Task goal → Find the string "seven" in the records. Copy every line it appears in.

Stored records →
<<<<

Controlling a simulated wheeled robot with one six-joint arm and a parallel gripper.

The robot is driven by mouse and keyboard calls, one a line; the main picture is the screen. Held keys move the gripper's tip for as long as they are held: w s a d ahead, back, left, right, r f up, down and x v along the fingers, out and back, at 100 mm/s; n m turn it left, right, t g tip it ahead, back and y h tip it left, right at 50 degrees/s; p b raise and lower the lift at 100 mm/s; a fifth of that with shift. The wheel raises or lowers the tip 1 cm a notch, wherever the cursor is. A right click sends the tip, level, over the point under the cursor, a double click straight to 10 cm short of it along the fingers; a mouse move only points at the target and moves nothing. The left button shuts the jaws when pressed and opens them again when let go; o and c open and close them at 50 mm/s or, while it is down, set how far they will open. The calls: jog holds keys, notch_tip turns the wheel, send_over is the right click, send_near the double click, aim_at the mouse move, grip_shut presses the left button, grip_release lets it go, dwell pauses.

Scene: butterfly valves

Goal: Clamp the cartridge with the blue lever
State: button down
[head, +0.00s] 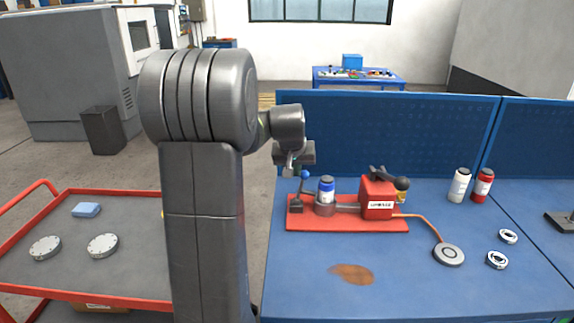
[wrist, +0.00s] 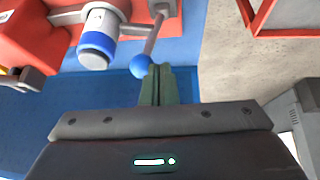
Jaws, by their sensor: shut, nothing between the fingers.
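The blue lever has a round blue knob (head: 305,174) on a thin grey rod, at the left end of a red fixture base (head: 345,226). In the wrist view the cartridge (wrist: 97,45) is at upper left and the knob (wrist: 141,66) is beside my fingertips. My gripper (wrist: 161,70) is shut and empty, its green fingers together just right of the knob. I cannot tell whether they touch it. In the head view my gripper (head: 297,168) is partly hidden at the knob.
A red block with a black handle (head: 378,197) sits at the fixture's right end, with an orange hose to a round grey disc (head: 449,254). White (head: 459,186) and red (head: 482,187) bottles and metal rings stand further right. A blue panel (head: 390,130) backs the bench.

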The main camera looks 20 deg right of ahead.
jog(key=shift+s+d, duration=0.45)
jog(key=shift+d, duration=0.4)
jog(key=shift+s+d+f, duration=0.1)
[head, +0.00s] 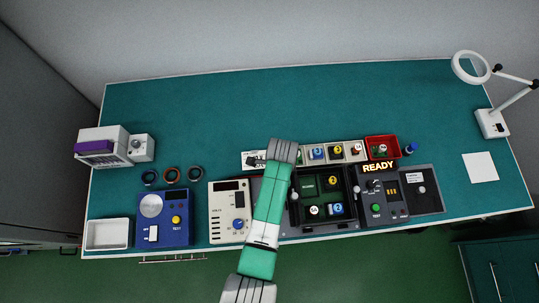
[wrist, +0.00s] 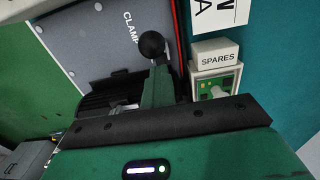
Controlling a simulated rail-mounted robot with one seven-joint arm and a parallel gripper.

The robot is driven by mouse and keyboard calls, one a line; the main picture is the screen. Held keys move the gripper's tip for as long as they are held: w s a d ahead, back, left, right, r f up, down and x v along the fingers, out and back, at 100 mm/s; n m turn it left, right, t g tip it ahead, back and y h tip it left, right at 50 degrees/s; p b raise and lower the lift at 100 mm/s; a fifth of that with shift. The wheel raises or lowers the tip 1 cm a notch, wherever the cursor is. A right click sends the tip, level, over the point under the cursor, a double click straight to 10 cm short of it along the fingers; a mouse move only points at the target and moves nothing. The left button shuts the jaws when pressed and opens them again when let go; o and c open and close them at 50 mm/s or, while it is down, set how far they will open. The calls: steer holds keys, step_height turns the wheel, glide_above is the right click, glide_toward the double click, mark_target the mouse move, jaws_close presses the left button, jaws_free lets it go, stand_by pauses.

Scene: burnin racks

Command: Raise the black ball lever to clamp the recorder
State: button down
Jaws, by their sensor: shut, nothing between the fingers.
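In the wrist view, the black ball (wrist: 152,45) of the lever stands in front of a grey panel (wrist: 95,45) marked CLAMP. My gripper (wrist: 158,75) is shut and empty, its narrow green tip just below the ball; whether they touch I cannot tell. The lever's shaft is mostly hidden. In the head view, my arm reaches over the bench and covers the area left of the dark open fixture (head: 291,213), so the lever and my fingertips are not clear there. I cannot make out the recorder with certainty.
A box labelled SPARES (wrist: 216,55) stands close right of the lever. In the head view, a READY display (head: 378,168) and a red tray (head: 382,141) are right of the fixture. A cream meter (head: 229,205) is left of my arm. The back of the bench is clear.

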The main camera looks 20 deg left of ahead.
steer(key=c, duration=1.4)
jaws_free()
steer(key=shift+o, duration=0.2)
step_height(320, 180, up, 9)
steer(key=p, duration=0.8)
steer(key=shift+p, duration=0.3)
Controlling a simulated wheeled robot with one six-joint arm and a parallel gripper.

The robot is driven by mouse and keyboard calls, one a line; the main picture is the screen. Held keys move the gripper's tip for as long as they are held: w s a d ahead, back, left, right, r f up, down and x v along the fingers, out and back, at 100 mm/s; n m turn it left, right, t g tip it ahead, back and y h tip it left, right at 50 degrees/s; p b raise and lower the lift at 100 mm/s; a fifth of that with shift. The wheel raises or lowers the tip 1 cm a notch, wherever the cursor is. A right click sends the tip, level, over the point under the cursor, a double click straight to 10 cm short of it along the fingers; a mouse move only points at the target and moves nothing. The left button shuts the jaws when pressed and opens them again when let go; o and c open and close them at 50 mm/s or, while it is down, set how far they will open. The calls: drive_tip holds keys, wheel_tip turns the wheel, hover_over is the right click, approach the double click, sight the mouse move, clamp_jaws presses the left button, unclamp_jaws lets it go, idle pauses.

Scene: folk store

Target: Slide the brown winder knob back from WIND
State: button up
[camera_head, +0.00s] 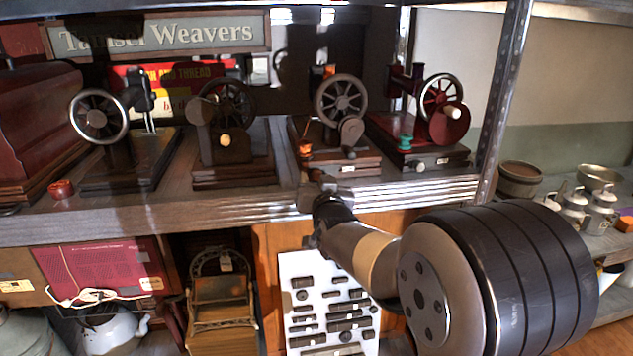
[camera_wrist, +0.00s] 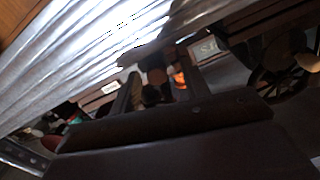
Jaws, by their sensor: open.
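Several hand-crank sewing machines stand on the shelf. My gripper (camera_head: 317,186) is at the shelf's front edge, just before the left front corner of the third machine (camera_head: 340,100), which has an orange spool (camera_head: 305,147) and a white label (camera_head: 347,169). In the wrist view my gripper (camera_wrist: 161,72) is open, its two dark fingers apart. A small brown knob-like piece (camera_wrist: 156,76) shows between them, with the orange spool (camera_wrist: 180,78) beside it and the label (camera_wrist: 208,46) to the upper right. I cannot read WIND or tell whether the fingers touch this piece.
The ridged metal shelf edge (camera_head: 150,220) runs close below my gripper. Another machine (camera_head: 232,120) stands to the left, and one with a teal spool (camera_head: 405,142) to the right. A metal post (camera_head: 503,90) rises farther right. A small red pot (camera_head: 61,189) is far left.

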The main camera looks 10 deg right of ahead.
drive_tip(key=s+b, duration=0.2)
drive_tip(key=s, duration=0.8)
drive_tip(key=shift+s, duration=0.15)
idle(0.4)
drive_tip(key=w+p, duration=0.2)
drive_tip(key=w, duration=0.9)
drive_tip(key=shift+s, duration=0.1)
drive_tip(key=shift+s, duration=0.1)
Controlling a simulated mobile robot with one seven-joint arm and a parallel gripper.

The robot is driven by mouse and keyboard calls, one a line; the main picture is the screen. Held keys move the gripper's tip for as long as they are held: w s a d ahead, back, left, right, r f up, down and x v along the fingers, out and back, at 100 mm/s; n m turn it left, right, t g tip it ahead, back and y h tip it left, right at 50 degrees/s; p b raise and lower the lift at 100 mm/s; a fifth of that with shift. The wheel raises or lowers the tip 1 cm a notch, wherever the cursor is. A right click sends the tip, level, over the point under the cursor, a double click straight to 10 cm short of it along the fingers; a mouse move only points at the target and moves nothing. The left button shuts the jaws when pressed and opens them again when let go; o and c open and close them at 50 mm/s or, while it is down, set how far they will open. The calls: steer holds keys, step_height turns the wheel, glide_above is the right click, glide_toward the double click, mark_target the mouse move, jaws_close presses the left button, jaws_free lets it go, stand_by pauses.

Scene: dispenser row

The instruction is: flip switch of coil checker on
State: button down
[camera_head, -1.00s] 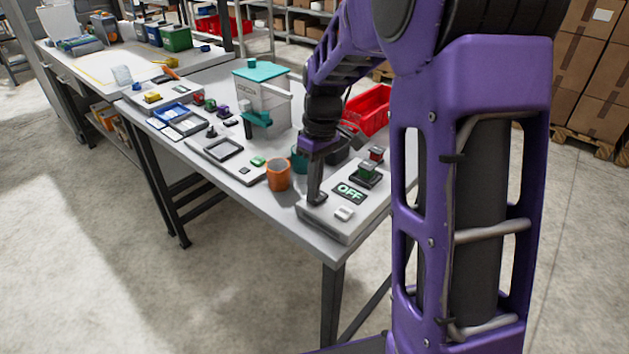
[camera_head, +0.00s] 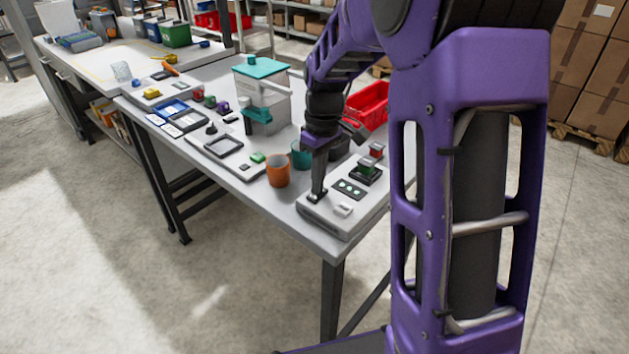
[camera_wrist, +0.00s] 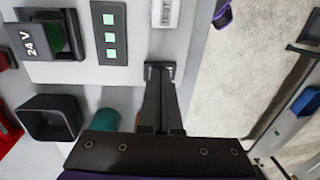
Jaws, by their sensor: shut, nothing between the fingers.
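The coil checker (camera_head: 345,225) is a pale grey box at the near right corner of the table. Its dark display (camera_head: 349,188) shows lit green marks, seen as several green squares in the wrist view (camera_wrist: 110,35). A white TEST button (camera_wrist: 165,12) is beside the display. My gripper (camera_head: 317,196) is shut and empty, pointing down at the checker's left end. In the wrist view its fingertips (camera_wrist: 160,70) are at a small dark part; they mostly hide the switch, so its lever position cannot be told.
An orange cup (camera_head: 278,171) and a teal cup (camera_head: 301,156) stand close left of the checker. A red bin (camera_head: 368,104) is behind. A clear container with teal lid (camera_head: 262,95) and small trays stand further left. The floor in front is clear.

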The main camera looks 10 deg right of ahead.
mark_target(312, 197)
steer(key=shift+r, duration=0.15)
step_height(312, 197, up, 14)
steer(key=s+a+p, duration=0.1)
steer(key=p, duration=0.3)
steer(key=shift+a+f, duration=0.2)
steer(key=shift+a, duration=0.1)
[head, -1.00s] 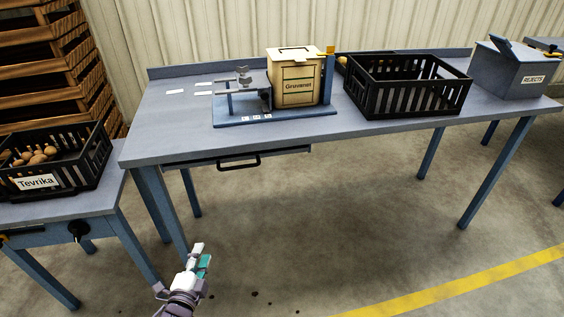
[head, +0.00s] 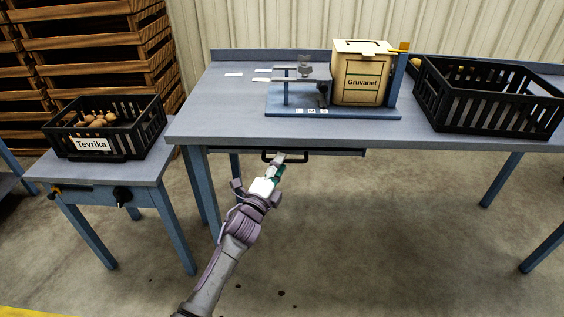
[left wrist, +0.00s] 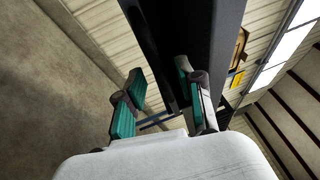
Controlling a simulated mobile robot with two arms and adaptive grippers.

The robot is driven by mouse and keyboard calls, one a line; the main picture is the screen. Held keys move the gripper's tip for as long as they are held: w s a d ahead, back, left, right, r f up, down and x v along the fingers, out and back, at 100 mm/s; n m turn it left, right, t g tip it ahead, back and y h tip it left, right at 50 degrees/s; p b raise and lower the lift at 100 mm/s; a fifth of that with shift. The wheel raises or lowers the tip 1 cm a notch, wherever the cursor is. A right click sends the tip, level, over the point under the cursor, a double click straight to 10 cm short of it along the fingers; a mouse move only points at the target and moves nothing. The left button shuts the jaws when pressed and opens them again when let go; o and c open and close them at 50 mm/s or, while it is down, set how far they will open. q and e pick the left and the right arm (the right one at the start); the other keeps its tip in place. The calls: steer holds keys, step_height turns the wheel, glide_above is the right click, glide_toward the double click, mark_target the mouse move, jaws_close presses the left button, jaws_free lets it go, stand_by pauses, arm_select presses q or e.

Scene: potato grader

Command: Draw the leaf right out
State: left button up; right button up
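The leaf (head: 338,153) is a thin grey panel directly under the top of the long blue-grey table, with its front about level with the table edge. A black bar handle (head: 267,157) is on its front. My left gripper (head: 279,170) is just in front of and below the handle, overlapping it in the head view. In the left wrist view my left gripper (left wrist: 160,80) has its two teal-padded fingers well apart. A dark bar runs up between and beyond them; I cannot tell whether they touch it. My right gripper is not in view.
On the long table (head: 215,115) stand a grader fixture (head: 285,113), a Gruvanet box (head: 362,85) and an empty-looking black crate (head: 480,112). A lower side table (head: 60,170) at left carries the Tevrika crate (head: 125,143) of potatoes. The floor before the leaf is clear.

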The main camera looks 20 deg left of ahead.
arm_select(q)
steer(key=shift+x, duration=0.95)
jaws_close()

>>>>

Problem solution →
Controlling a simulated rail-mounted robot with one seven-joint arm and a parallel gripper.
Controlling a simulated mobile robot with one seven-joint arm and a parallel gripper.

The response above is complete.